The task
Which lines come from the start of the records through the line that holds "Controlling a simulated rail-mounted"? Write them out word for word.
----------------------------------------
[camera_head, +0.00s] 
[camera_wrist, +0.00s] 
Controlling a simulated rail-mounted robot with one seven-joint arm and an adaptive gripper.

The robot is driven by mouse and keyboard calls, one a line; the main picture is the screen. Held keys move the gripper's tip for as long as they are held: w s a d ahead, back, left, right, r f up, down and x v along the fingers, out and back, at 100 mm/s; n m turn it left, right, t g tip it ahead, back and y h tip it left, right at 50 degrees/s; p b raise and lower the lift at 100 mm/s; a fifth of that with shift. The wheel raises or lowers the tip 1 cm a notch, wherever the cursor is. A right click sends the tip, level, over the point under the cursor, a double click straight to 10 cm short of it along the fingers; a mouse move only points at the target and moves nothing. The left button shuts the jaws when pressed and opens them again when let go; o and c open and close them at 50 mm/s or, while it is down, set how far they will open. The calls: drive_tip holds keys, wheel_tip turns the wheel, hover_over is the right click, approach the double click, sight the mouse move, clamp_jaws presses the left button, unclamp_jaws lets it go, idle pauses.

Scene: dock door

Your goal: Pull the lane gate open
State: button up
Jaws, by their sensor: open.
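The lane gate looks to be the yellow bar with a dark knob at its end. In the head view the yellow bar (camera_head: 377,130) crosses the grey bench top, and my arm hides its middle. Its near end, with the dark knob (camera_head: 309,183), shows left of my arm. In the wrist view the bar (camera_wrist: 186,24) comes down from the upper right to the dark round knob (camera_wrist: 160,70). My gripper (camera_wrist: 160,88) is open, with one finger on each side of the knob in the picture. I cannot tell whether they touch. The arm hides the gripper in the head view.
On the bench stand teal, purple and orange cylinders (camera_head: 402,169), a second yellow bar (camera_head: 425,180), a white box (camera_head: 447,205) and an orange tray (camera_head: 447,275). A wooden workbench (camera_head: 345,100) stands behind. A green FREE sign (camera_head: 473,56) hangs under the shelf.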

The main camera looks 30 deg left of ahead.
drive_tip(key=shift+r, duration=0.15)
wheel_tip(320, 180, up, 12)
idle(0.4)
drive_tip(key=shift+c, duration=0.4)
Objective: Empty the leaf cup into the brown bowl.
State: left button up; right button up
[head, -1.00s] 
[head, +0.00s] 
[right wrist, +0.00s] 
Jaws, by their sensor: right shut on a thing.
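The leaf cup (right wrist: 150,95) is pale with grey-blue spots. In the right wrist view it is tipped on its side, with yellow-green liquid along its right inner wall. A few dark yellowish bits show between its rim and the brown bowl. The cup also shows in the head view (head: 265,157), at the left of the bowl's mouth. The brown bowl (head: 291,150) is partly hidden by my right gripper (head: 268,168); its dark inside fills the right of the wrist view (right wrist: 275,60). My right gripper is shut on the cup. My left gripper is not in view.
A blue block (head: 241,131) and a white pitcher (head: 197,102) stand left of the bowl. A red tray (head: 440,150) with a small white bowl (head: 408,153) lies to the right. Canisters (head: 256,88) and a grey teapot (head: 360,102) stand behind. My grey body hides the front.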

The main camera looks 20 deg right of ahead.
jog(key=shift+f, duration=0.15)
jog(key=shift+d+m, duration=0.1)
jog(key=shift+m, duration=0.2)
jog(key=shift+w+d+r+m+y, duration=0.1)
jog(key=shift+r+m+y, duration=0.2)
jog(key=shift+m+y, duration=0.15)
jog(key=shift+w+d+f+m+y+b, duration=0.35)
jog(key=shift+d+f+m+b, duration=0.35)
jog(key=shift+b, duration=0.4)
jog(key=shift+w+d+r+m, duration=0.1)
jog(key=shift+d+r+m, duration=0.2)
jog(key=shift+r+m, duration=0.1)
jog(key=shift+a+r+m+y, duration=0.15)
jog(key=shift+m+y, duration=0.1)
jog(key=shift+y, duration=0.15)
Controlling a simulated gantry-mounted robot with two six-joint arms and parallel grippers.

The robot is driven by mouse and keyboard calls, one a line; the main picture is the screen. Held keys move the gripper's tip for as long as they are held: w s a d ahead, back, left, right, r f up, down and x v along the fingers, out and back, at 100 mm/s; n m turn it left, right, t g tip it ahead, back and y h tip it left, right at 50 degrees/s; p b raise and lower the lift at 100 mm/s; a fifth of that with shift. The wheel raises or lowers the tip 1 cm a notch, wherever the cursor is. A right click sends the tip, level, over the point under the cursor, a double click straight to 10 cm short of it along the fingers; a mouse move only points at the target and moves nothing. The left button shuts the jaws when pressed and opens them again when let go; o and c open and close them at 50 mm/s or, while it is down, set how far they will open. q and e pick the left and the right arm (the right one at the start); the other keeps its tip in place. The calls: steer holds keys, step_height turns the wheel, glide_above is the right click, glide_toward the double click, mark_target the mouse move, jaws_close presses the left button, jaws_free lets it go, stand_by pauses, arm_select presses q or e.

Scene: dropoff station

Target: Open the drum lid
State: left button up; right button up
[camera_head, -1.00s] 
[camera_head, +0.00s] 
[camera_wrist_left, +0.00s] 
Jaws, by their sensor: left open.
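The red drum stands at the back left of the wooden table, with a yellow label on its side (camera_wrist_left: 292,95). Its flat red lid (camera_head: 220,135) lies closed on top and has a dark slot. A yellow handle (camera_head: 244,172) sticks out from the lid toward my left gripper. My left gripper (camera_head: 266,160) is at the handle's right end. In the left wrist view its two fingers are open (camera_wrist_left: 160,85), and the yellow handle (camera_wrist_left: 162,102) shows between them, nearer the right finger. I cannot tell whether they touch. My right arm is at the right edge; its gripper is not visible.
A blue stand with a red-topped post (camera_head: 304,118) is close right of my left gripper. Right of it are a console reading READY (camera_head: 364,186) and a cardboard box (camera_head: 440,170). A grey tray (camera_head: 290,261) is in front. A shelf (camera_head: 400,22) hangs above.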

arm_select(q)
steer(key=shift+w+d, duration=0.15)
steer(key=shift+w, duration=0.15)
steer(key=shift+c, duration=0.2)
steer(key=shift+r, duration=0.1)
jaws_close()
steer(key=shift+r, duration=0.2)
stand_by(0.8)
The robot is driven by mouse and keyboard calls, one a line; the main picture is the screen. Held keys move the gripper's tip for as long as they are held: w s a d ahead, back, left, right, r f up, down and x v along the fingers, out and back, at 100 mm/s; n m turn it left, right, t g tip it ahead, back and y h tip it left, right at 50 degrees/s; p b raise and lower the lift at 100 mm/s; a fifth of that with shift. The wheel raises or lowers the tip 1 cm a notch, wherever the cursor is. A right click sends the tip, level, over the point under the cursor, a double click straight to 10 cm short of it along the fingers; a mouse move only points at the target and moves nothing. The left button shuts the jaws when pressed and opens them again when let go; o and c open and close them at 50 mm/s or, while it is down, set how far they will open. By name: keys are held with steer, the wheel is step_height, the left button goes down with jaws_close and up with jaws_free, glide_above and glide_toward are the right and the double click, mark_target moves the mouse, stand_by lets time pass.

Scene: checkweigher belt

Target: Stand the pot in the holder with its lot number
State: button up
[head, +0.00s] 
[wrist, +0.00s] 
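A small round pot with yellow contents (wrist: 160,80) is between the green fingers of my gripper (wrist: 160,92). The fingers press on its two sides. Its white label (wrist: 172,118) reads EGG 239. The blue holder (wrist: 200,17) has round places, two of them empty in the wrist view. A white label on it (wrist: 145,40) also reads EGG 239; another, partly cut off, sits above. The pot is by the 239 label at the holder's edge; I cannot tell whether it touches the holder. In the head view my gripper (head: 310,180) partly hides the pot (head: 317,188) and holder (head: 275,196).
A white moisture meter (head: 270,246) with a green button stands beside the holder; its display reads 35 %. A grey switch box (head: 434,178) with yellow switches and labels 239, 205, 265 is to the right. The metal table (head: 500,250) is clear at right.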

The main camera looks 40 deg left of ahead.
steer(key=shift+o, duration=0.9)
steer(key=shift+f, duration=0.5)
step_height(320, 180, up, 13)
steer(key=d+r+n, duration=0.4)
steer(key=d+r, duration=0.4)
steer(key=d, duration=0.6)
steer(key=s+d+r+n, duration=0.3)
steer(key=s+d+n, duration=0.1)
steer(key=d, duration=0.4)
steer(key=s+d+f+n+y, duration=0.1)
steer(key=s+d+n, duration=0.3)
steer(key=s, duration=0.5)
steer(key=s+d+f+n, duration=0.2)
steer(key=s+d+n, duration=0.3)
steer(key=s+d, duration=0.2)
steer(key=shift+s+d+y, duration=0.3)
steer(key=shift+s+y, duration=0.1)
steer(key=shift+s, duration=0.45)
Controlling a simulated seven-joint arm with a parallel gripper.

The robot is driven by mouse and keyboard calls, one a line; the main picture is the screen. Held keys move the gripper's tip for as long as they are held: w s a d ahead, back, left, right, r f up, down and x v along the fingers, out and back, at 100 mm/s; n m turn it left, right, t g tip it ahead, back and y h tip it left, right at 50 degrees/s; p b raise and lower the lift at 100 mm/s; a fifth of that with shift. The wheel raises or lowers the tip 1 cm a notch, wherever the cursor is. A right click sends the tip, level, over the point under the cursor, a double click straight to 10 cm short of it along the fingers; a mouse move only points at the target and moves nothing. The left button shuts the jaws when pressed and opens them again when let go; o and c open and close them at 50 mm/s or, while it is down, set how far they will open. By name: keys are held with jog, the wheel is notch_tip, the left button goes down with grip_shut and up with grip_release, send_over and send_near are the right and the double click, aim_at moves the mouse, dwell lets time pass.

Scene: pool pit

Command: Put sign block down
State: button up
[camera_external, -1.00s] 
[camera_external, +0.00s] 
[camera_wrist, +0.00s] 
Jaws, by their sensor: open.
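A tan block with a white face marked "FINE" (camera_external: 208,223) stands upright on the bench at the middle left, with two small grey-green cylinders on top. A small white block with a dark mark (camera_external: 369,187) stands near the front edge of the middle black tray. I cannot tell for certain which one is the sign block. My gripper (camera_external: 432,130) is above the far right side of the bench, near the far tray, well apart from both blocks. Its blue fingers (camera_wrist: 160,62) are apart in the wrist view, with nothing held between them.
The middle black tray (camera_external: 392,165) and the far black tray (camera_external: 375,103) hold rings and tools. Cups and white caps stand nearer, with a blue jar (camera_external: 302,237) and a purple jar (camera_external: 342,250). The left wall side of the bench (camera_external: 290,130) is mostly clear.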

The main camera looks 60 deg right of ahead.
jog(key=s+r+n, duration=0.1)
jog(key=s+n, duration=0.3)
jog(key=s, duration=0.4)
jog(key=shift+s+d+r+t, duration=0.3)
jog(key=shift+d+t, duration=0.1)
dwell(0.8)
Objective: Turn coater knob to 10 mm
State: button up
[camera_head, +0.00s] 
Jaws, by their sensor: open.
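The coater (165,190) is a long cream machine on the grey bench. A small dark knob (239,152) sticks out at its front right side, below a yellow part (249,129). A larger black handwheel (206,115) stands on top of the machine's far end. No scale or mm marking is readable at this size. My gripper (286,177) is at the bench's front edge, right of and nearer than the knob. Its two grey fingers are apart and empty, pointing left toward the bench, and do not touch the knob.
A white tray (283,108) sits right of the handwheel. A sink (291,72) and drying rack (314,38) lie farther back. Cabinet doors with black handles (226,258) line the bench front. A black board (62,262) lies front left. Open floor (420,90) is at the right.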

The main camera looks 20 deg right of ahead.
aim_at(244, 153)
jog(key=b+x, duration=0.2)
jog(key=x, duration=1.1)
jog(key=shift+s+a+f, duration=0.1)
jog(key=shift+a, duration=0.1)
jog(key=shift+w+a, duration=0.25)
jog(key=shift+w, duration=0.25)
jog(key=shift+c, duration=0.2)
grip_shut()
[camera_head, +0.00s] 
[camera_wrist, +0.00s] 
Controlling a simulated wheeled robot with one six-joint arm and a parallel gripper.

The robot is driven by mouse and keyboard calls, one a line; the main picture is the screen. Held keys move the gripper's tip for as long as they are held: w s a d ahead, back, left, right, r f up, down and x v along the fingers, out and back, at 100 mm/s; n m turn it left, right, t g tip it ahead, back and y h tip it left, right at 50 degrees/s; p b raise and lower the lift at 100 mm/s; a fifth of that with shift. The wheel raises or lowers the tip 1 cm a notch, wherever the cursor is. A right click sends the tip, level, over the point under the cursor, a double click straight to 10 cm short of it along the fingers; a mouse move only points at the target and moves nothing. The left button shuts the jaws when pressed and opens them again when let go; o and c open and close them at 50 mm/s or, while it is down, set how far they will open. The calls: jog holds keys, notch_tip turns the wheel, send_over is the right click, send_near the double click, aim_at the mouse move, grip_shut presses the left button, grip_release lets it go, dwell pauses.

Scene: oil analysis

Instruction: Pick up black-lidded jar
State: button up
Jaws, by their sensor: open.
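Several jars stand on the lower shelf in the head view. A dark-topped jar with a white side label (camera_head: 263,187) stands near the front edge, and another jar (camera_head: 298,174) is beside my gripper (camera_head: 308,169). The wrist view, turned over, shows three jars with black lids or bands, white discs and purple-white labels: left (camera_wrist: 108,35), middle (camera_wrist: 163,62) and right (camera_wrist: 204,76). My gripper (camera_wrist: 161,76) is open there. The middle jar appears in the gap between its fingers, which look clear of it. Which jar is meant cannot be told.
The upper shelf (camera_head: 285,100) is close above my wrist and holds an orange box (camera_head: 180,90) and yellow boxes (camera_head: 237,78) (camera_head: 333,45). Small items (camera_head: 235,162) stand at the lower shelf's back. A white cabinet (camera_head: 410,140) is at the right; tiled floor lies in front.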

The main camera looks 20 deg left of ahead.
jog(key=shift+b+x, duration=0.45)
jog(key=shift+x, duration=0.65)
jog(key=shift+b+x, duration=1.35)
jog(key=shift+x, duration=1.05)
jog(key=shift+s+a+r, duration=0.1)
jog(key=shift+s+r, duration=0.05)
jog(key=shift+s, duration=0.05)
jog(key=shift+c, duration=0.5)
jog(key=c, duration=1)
----------------------------------------
Response
[camera_head, +0.00s] 
[camera_wrist, +0.00s] 
Controlling a simulated rail-mounted robot with one seven-joint arm and an adaptive gripper.

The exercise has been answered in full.